Santorum Question 13: How will the world and the U.S. view George W. Bush’s legacy?

(13) QUESTION: One short comment on having been a Senator for these years. You’ve been a part of the conservative and the evangelical (groups). How do you think the world and the U.S. later on will view the current president’s outgoing legacy?

I was having this discussion with someone yesterday. George Bush has as good a chance as any President in recent history of having happen to him what happened to Harry Truman. I think he will be – he’s obviously wildly unpopular. I think historical events will prove that, while certainly as did Truman, he made his share of mistakes, that on the big issues, he stood by his principles and he fought for things where the interests of America were long term.

And he is to be faulted, again as Truman, but in an era where it matters more; he is to be faulted for being a poor communicator. As Truman was, he was a very poor communicator. But in 1948, it didn’t matter because you weren’t on television every day. You could be a poor communicator and get away with it. That’s not the case now. He’s a very poor communicator. I think he’s been ill-served by his communications staff. And he took on some issues that he needed to do a better job in convincing the American public.

And I would argue, and one of the things I talk about in my program, is that he needs to be more honest with the American public about who the enemy is in this. And he hasn’t been. If anything, he will be faulted for buying in to the State Department’s unwillingness to identify the enemy for who they are — and that is people motivated by faith. And that Islam is part of the deal here. They are in a holy war, and we choose to say we’re not when we are, with these folks. And Islam and religion is a big part of this. Any war that we are engaged in has a physical front and an ideological front. And we refuse to engage the ideological front because we refuse to acknowledge what their ideology is. We refuse to engage it.

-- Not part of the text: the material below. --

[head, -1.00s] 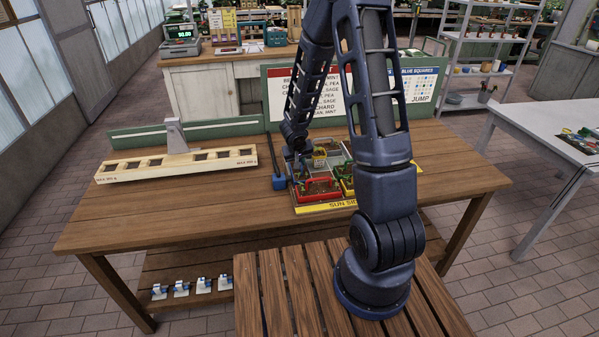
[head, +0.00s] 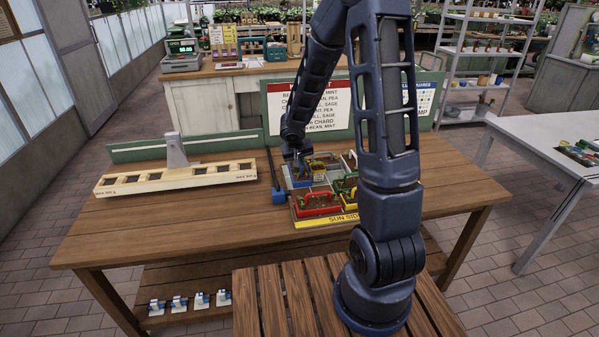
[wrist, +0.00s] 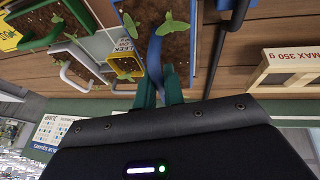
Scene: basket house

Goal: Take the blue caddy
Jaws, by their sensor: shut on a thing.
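The blue caddy (head: 299,181) is at the far left corner of a divided tray on the wooden table, partly hidden by my gripper. In the wrist view its blue handle (wrist: 154,62) runs between my green fingers, with soil and seedlings beside it. My gripper (head: 300,172) is shut on that handle, and the fingertips also show in the wrist view (wrist: 158,88). I cannot tell whether the caddy's base touches the tray.
A red caddy (head: 318,205) is nearest the front, with a green caddy (head: 346,184) to its right. A wooden block with slots (head: 175,178) lies further left. The table's front left is clear.

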And that’s why I think the American public has abandoned ship on this war. It’s because if you don’t know why we’re fighting, if it’s just a bunch of folks living in caves who randomly attack us if they get the chance, what’s the great threat? They’re not attacking us anymore. We’ve debilitated them. It has to be explained to Americans. Americans have no idea.

You come from countries, some of you, where Muslims are very prevalent and everybody understands. Americans have no concept of what Islam is. None whatsoever. And no idea what Muslims believe. None. None. I give speeches all over, and I ask questions, basic questions. No idea. No idea. No idea of the history. So we’re this ignorant group of folks who understand, yeah, they’re Muslims, but, okay, they might as well be Siberians. It’s just a term. It doesn’t mean anything to them.

And so we have an uneducated public who is asked to endure pain: high oil prices, deaths of our soldiers, vilification by the world. For what? Because a bunch of terrorists want to hurt us. Well, so what? Let’s leave. If there’s no consequences to leaving – if there’s no consequences to losing – why win? Why go through the price of winning, if there’s no consequence to losing?

They don’t understand the consequences. And this President refuses, and will refuse, to tell them the consequences because he’s been told that you can’t offend our allies in the region. You can’t offend Muslims in this country. You can’t talk about it. You can’t talk about Islam. It’s counter to what American interest is. I disagree with that, and I have done so. And I got creamed in my election for doing it, but I’ll continue to talk about it.